Apart from the already mentioned increased penalties, the General Data Protection Regulation has included many other updates that directly affect US companies with businesses in Europe. This is, in fact, the most important update: every non-EU organization must be compliant with the regulation when they conduct activities related to the collection and treatment of private data to EU citizens (“Regulation (EU) 2016/679 of the European Parliament and of the Council,” 2016).
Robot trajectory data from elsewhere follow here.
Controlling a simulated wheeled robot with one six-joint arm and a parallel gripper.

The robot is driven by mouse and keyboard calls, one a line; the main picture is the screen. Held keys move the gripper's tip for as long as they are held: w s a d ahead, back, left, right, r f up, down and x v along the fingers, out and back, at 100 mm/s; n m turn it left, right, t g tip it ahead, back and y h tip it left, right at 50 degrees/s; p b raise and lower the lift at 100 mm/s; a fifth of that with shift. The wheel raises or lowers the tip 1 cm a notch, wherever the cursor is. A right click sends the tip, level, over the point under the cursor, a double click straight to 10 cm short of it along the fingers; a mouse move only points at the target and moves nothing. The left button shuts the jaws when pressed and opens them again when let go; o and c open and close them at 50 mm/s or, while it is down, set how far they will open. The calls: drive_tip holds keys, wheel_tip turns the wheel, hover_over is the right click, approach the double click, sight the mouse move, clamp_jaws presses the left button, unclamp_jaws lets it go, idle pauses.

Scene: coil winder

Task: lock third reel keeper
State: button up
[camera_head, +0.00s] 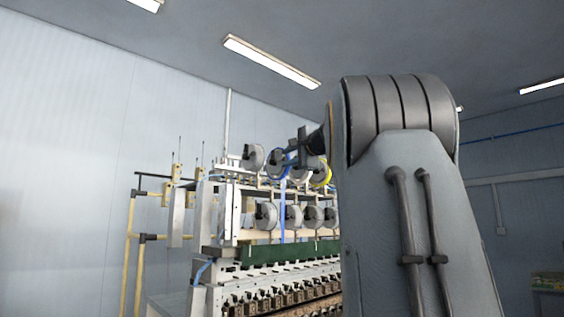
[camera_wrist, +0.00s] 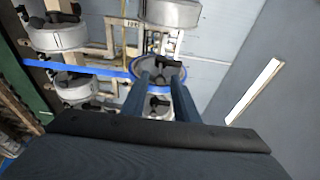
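The coil winder (camera_head: 290,249) carries two rows of reels. In the upper row a blue-rimmed reel (camera_head: 280,164) is second from the left; the pictures do not show which reel counts as third. In the wrist view the blue-rimmed reel (camera_wrist: 135,66) is straight ahead, with a black keeper (camera_wrist: 158,65) across its hub. My gripper (camera_wrist: 160,77) points at it with two fingers apart, one on each side of the keeper's lower part. I see nothing held; contact and the keeper's lock state cannot be told. In the head view my gripper (camera_head: 302,146) is small and dark before the upper reels.
A grey reel (camera_wrist: 173,14) and other grey reels (camera_wrist: 58,38) with black keepers surround the blue-rimmed one. A yellow reel (camera_head: 323,174) is at the upper row's right. A blue strap (camera_head: 283,212) hangs down the machine. Yellow posts (camera_head: 130,240) stand left; my arm hides the right side.

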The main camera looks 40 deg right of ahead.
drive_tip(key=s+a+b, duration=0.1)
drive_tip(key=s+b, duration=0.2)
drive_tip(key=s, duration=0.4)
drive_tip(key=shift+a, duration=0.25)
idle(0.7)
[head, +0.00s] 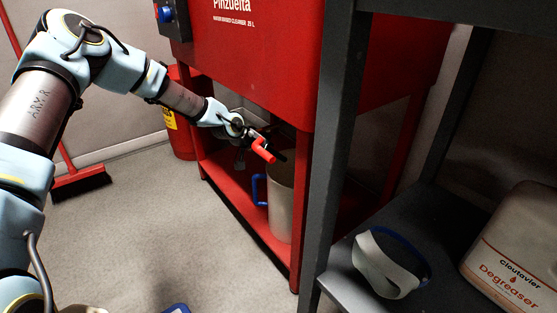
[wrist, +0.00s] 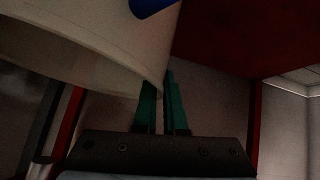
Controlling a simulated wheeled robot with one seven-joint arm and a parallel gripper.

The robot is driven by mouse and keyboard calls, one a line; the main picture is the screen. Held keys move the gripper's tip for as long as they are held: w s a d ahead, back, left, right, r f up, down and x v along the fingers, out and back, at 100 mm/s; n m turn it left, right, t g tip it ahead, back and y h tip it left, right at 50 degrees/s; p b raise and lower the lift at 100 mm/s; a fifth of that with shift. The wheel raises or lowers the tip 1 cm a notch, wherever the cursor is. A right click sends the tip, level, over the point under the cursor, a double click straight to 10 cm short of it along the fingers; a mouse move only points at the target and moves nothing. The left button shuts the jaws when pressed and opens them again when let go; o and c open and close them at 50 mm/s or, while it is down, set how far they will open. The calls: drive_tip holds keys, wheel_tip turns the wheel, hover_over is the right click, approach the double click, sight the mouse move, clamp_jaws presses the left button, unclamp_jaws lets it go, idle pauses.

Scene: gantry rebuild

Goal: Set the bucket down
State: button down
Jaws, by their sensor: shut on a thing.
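The bucket (head: 280,208) is a pale beige vessel with a blue handle (head: 259,190) on its left side. In the head view it is upright within the red stand, above the low red shelf (head: 238,205). I cannot tell whether its base touches the shelf. My gripper (head: 279,156) is at the bucket's top edge, shut on its rim. In the wrist view the pale bucket wall (wrist: 85,48) fills the upper left, and its rim runs down to the teal fingers (wrist: 163,105). The bucket's right side is partly hidden by the stand's front post.
The red parts washer (head: 250,75) overhangs the bucket closely. A dark grey rack (head: 337,150) stands at the right, holding a Degreaser jug (head: 515,250) and a white and blue item (head: 385,265). A broom (head: 80,182) and red canister (head: 180,135) are at left. Floor in front is mostly clear.

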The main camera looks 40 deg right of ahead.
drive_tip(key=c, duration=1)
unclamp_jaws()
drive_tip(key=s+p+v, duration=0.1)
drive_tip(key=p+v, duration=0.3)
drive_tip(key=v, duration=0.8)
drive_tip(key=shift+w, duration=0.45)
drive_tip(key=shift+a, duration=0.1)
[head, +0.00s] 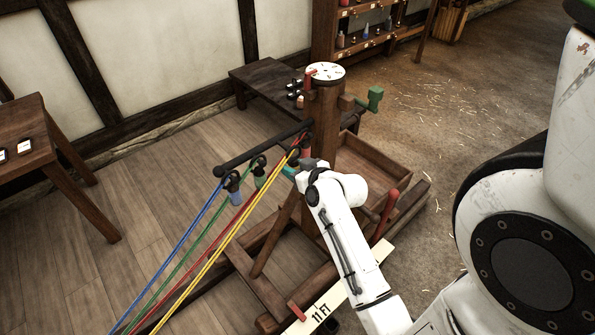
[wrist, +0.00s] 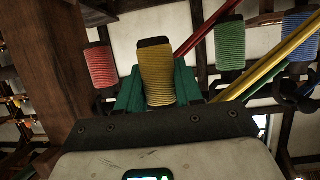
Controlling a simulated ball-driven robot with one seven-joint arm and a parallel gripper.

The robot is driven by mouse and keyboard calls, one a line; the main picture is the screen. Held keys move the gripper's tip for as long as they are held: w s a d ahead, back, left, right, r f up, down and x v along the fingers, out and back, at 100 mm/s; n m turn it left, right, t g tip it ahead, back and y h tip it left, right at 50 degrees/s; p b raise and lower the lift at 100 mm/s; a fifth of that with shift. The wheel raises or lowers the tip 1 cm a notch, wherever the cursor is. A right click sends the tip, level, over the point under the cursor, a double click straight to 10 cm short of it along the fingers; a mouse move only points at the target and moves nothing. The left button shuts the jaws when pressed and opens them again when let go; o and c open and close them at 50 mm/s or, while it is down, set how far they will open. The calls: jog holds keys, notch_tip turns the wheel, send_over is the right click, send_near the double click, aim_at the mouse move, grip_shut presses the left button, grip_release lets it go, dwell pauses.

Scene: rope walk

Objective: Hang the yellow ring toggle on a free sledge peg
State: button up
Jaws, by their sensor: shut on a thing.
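In the wrist view the yellow ring toggle (wrist: 156,78), a yellow wound cylinder with a dark end, sits between the teal fingers of my gripper (wrist: 158,90), which is shut on it. In the head view my gripper (head: 292,170) is at the sledge post, just below the dark crossbar (head: 255,151). The yellow rope (head: 232,236) runs up to that spot. The held toggle is mostly hidden there. In the wrist view a red toggle (wrist: 100,66) is left of it; green (wrist: 229,48) and blue (wrist: 299,38) toggles are to the right, by dark hooks. I cannot tell which peg is free.
Blue (head: 190,233), green and red ropes stretch from the crossbar to the lower left. The sledge post (head: 325,120) carries a white dial (head: 324,71) and a green crank handle (head: 375,97). A low bench (head: 262,82) stands behind; a wooden table (head: 30,130) is at left.

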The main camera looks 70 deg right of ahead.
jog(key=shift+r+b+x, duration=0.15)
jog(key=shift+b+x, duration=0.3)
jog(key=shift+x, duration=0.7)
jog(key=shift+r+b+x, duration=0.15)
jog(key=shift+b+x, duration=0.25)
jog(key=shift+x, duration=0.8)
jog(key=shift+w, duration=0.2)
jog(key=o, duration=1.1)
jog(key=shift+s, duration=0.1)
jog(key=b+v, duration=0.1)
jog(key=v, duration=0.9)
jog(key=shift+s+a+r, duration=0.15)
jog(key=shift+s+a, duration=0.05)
With the goal of preserving the security and liability of the enterprise, as well as of offering guidance to technology professionals, controllers have to designate a qualified individual called Data Protection Officer (DPO) in the following scenarios (“Regulation (EU) 2016/679 of the European Parliament and of the Council,” 2016):

  • Processing is carried out by a public authority, except a court acting in the exercise of its judicial function;

  • The main activities consist of processing operations which, by reason of their nature, scope and/or purposes, require routine and systematic observation of subjects of large-scale data;

  • The main activities consist of the large-scale processing of special categories of personal data and of data relating to convictions and criminal offences.
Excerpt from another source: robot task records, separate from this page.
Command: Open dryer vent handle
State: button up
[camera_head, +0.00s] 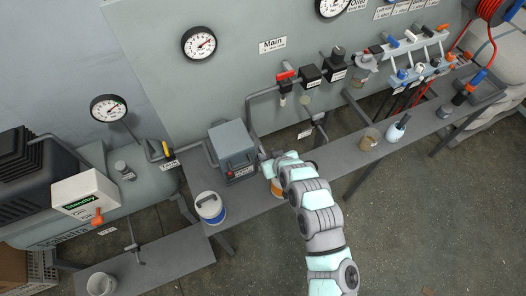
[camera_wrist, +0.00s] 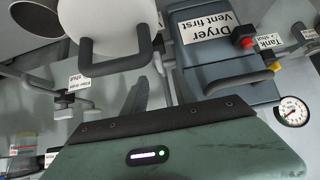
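The dryer is a grey box (camera_head: 233,143) on the bench in the head view. In the wrist view its lid (camera_wrist: 210,50) carries an upside-down label reading "Dryer Vent first". A dark bar handle (camera_wrist: 240,82) runs along the dryer's near edge there. My gripper (camera_head: 268,165) is just right of the dryer in the head view. The handle's far-side mounting is hard to make out.
A white jar with a dark handle (camera_wrist: 115,62) is close to my fingers; its orange lower part (camera_head: 277,188) is mostly hidden by my arm. A white-and-blue jar (camera_head: 210,207) stands left on the bench. A red knob (camera_wrist: 248,43) and a gauge (camera_wrist: 292,111) are right.

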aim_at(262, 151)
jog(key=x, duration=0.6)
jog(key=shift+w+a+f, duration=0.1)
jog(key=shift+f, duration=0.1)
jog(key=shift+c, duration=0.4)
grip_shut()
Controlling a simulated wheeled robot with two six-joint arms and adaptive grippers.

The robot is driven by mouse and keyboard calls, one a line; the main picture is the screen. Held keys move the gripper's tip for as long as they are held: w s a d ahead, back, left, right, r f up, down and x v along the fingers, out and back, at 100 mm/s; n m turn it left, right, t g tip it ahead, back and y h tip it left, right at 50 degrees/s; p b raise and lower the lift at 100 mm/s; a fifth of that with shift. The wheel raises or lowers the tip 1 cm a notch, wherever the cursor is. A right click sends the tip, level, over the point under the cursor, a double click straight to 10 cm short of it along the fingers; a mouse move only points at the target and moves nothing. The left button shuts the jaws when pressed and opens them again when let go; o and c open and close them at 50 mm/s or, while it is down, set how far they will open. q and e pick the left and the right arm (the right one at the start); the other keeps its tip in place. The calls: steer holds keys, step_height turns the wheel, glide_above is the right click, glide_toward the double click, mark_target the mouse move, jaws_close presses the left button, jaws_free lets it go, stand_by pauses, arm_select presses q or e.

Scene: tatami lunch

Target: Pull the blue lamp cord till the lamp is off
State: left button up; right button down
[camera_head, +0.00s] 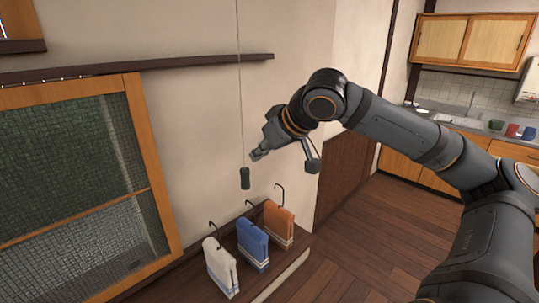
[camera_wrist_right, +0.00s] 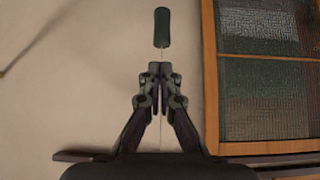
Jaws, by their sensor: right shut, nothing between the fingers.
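A thin pale cord (camera_head: 241,100) hangs down in front of the wall in the head view. It ends in a dark green cylindrical pull (camera_head: 245,179); no blue shows on it. The lamp is not in view. My right gripper (camera_head: 256,155) is shut and empty, just right of the cord and a little above the pull in the head view. In the right wrist view, the pull (camera_wrist_right: 162,27) lies beyond the shut fingertips (camera_wrist_right: 160,70), and the cord lines up with them. I cannot tell whether they touch. My left gripper is not in view.
White (camera_head: 221,268), blue (camera_head: 253,243) and orange (camera_head: 278,223) cloth-like items with dark hooks stand on a wooden ledge (camera_head: 180,291) below the pull. A wood-framed screen (camera_head: 160,190) is at left. A wall rail (camera_head: 200,63) runs behind the cord.

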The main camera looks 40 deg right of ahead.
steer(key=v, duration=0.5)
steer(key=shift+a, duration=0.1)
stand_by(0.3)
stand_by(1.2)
Another great way of preserving the security and minimizing risks is by performing a Privacy Impact Assessment (PIA). This is basically a risk assessment to better know the potential risks to which an organization is exposed based upon the type of activities that it does with the personal data. Specifically, the GDPR defines that a PIA must be performed, at least, in any of the following cases (“Regulation (EU) 2016/679 of the European Parliament and of the Council”, 2016):

  • The company’s activities involve profile elaboration;

  • The company treats large scale sensitive data;

  • The organization systematically observes great scale data of public areas.